HLD¶

What is a HLD?¶

Alt text

HLD is the big picture of the solution. The purpose of HLD is to provide a common understanding of the system’s architecture among all stakeholders. This helps to ensure that everyone is on the same page and that the system is developed in a consistent manner. HLD also helps to identify potential risks and challenges early on, so that they can be addressed before they become major problems

Next is “HOW”. How to write a good HLD?¶

The key to writing a good HLD is to write it in the form a story, a story so good that the reader is engaged with its plot, the backstories of the characters and is on the edge of his/her seat with every plot twist(Okey we don’t have to go as far as adding plot twists). The idea is to keep the keep the design simple to understand, easy to follow and clear about assumptions and tradeoffs. So naturally the first step is knowing your audience. A good HLD should be able to communicate your thoughts to your expected audience.

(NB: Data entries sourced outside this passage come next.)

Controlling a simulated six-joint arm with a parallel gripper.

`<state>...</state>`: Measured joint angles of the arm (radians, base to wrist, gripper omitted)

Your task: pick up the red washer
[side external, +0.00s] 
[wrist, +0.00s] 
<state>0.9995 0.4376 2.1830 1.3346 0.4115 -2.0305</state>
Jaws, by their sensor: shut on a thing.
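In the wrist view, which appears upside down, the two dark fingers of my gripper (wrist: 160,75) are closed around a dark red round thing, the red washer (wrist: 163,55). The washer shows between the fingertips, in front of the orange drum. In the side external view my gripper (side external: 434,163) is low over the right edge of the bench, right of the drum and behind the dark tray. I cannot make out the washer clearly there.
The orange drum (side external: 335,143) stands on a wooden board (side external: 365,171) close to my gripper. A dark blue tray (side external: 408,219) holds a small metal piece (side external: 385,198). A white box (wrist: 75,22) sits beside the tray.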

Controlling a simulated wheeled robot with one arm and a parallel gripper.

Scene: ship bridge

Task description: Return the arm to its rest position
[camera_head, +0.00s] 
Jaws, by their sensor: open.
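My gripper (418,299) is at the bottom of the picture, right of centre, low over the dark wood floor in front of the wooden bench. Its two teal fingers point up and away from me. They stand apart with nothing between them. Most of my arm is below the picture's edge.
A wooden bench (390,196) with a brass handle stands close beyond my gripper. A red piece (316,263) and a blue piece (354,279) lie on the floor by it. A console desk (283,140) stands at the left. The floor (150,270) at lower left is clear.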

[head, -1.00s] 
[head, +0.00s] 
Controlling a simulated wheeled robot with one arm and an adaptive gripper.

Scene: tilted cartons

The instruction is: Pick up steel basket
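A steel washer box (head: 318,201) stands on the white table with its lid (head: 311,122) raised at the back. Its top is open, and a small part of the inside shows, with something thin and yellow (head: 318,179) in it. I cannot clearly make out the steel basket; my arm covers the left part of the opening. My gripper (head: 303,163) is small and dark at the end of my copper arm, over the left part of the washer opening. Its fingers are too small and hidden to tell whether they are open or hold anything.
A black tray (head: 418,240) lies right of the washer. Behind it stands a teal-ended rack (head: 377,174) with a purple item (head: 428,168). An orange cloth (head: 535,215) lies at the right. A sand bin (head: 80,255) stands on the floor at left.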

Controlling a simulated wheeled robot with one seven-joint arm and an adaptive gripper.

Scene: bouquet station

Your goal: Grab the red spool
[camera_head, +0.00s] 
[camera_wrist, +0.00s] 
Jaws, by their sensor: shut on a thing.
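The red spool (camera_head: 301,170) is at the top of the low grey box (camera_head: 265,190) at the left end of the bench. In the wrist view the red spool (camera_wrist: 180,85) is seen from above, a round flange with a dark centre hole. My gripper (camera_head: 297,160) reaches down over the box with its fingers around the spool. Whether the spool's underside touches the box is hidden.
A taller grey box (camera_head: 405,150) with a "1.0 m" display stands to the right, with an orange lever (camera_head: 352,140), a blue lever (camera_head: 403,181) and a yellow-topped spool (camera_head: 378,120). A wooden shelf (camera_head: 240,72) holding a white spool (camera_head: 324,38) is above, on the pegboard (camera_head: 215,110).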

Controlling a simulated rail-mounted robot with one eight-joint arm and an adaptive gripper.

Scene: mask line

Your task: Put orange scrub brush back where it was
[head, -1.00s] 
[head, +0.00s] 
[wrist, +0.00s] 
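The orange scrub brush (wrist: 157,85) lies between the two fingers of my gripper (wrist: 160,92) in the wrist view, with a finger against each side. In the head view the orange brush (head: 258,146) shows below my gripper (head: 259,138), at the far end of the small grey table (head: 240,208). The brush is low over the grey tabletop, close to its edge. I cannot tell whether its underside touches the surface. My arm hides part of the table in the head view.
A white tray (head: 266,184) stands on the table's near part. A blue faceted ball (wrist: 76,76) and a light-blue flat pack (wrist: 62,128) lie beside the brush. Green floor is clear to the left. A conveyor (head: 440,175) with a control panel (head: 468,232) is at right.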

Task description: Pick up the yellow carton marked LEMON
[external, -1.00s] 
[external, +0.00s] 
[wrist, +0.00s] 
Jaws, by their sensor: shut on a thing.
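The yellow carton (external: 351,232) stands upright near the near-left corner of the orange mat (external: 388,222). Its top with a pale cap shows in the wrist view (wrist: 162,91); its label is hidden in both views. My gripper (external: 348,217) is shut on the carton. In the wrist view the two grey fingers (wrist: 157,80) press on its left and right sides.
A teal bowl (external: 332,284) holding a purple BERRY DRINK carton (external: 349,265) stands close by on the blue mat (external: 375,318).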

Hence a general pattern to follow is

Context — Scope out and clearly define the objective and context of problem you are solving.
Design Overview—State the requirements of the solution with additional context like assumptions, back of the envelope calculation of number of users, size of data, etc.
Detailed Design — This contains your actual design of the solution.
Alternatives considered — This helps you convey comparison between tradeoffs. This is good place to focus of potential bottlenecks with each alternative.
Quality Attributes — Shed light on property of the system like security, Reliability, Data Integrity, Privacy, Scalability, Latency, etc.
Operations — Plan for maintenance of code like the monitoring, alerting and logging strategy.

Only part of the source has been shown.